M2.1 — #22: native-alarm-source capability validation wired into deploy pipeline

Classification: standard · Files: src/.../DeploymentManager/FlatteningPipeline.cs:93,115, SemanticValidator.cs:30-33,239-245, validation service call site. Gap (M1-era regression): FlatteningPipeline loads dataConnections but never extracts the alarm-capable subset, so SemanticValidator.Validate(...) is always called with alarmCapableConnectionNames = null → native-alarm-source capability check never runs; a source can reference a non-alarm-capable connection and deploy. Fix: In FlatteningPipeline, compute the alarm-capable connection-name set from the loaded connections (filter by the protocol/capability that maps to IAlarmSubscribableConnection — OPC UA + MxGateway), pass it into the validator. Confirm the capability predicate (protocol enum / adapter capability) is the same one DCL uses to decide IAlarmSubscribableConnection. Tests: tests/.../TemplateEngine.Tests SemanticValidator/flattening — add: native-alarm source on a non-alarm-capable connection → validation Error; on a capable one → passes. DoD: Deploy gate rejects native-alarm sources bound to non-capable connections.

M2.2 — #10: connection-level diff surfaced in deployment diff

Classification: standard · Files: src/.../Commons/Types/Flattening/ConfigurationDiff.cs:7-24, src/.../TemplateEngine/Flattening/DiffService.cs:19-54,174-204, Central UI diff render (CentralUI/Components/Shared/DiffDialog.razor caller / deployment preview page).

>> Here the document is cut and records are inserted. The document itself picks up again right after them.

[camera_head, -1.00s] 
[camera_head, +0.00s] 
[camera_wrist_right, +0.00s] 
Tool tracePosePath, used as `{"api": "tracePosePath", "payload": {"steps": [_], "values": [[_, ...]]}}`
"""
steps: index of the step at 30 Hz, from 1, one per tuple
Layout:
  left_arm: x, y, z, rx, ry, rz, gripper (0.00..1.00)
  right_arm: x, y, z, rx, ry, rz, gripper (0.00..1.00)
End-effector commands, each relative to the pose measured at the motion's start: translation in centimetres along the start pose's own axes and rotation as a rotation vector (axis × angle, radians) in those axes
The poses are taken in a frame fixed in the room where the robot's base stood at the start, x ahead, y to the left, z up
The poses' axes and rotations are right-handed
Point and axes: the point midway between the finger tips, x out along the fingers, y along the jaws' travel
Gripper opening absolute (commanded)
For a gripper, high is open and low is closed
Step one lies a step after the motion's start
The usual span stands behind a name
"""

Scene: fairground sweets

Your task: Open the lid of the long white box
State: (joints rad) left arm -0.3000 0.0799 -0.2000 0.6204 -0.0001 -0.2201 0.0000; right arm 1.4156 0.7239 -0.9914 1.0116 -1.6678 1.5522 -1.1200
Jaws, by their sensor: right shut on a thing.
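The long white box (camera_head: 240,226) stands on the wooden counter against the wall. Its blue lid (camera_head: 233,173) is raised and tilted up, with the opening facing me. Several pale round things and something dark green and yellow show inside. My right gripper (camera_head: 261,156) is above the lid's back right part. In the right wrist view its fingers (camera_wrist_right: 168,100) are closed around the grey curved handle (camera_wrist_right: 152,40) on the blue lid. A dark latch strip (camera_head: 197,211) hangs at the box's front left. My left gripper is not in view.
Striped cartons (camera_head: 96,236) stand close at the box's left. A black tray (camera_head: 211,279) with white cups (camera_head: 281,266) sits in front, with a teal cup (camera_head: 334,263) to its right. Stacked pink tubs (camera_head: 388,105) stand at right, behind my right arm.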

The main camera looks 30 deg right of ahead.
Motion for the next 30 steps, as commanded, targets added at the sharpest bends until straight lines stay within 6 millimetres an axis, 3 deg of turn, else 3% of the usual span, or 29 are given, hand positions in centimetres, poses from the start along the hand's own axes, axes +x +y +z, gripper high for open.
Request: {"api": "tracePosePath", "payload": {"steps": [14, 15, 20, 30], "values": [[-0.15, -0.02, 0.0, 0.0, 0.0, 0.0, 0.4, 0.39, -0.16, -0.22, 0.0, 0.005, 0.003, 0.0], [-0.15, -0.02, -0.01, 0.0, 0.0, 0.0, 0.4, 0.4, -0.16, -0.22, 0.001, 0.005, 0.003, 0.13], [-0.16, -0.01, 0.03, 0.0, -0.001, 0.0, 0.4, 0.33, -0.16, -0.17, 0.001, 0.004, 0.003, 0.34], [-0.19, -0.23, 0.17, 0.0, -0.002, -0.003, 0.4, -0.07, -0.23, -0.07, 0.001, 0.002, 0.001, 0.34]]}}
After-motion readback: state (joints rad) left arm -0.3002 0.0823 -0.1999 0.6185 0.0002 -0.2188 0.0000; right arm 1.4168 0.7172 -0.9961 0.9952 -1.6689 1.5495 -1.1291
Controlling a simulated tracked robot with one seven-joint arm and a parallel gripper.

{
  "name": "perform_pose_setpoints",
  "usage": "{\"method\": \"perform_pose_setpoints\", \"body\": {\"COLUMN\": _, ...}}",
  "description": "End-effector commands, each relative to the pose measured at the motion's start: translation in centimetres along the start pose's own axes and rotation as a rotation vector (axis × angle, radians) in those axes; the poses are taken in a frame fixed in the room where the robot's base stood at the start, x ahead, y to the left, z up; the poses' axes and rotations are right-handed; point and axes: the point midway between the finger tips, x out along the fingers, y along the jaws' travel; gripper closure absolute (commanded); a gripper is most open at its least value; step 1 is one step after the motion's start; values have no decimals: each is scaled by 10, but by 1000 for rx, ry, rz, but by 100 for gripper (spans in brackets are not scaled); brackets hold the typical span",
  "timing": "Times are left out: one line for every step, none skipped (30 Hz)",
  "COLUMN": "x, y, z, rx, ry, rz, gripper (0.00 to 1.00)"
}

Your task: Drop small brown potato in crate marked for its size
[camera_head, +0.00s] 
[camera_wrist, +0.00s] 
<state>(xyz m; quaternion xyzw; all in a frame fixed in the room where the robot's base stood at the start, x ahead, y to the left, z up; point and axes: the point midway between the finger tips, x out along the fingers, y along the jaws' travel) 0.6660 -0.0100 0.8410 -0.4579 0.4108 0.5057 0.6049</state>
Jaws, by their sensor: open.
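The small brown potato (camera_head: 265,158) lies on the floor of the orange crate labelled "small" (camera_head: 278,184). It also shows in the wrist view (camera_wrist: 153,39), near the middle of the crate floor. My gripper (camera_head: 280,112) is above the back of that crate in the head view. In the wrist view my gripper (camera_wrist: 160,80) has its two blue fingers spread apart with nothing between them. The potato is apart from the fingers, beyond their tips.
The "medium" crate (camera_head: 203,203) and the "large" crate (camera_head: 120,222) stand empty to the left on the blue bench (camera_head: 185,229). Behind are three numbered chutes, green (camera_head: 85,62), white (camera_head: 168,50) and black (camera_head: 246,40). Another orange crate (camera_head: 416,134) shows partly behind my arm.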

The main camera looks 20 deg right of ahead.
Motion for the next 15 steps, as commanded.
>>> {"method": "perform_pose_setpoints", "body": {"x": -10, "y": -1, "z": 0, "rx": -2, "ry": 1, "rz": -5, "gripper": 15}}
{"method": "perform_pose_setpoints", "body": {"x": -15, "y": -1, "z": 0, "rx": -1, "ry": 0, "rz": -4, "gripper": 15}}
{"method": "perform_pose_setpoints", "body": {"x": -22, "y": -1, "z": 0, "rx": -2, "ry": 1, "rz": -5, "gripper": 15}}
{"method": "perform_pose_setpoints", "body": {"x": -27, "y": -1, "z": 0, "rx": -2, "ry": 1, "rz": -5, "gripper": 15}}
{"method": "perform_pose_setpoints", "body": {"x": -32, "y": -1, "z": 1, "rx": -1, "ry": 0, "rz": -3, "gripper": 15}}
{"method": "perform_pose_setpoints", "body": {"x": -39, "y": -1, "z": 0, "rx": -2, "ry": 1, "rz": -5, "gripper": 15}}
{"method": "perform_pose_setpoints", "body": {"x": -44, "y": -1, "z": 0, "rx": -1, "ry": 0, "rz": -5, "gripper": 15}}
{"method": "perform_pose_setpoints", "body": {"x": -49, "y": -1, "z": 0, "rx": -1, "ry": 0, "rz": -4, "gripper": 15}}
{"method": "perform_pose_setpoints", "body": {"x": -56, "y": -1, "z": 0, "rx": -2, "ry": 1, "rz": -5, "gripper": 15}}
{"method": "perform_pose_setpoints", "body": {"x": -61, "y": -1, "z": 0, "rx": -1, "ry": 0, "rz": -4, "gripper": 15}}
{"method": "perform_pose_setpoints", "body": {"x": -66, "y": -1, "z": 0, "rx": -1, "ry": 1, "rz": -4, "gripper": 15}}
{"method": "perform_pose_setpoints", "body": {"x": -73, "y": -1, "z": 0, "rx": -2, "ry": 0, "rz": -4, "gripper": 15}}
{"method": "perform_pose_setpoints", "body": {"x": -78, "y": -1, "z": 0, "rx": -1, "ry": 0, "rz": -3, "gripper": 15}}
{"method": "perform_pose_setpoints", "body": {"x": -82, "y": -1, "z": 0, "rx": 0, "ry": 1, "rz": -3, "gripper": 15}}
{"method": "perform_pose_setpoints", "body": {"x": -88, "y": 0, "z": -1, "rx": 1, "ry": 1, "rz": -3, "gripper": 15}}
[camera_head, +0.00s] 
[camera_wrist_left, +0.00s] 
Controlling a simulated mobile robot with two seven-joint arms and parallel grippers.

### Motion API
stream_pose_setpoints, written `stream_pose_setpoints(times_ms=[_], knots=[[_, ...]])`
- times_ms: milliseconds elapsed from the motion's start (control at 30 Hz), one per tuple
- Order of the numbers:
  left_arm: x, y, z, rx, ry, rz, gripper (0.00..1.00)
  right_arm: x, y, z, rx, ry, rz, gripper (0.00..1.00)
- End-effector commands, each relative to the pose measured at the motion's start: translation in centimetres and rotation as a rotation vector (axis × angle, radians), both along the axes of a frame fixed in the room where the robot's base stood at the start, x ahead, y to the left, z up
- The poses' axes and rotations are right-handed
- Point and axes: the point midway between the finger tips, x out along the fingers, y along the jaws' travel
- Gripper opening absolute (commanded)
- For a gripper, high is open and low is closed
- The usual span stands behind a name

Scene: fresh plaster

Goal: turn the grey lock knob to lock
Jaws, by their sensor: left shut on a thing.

Gap: ComputeConnectionsDiff exists with tests but is dead (no callers); ConfigurationDiff has no ConnectionChanges slot; HasChanges ignores connections. Fix: Add ConnectionChanges slot (IReadOnlyList<DiffEntry<ConnectionConfig>> — the element type already exists) to ConfigurationDiff; include it in HasChanges. Call ComputeConnectionsDiff from ComputeDiff and populate the slot. Surface in the deployment-diff UI alongside attribute/alarm/script changes (connection name + old/new protocol + endpoint config). Wire the existing ComputeConnectionsDiff tests' expectations through ComputeDiff too. Tests: tests/.../TemplateEngine.Tests/Flattening/DiffServiceTests.cs — add a ComputeDiff integration assertion that ConnectionChanges populates and HasChanges is true when only a connection differs. DoD: Standalone connection endpoint/protocol/failover drift appears in the deployment diff.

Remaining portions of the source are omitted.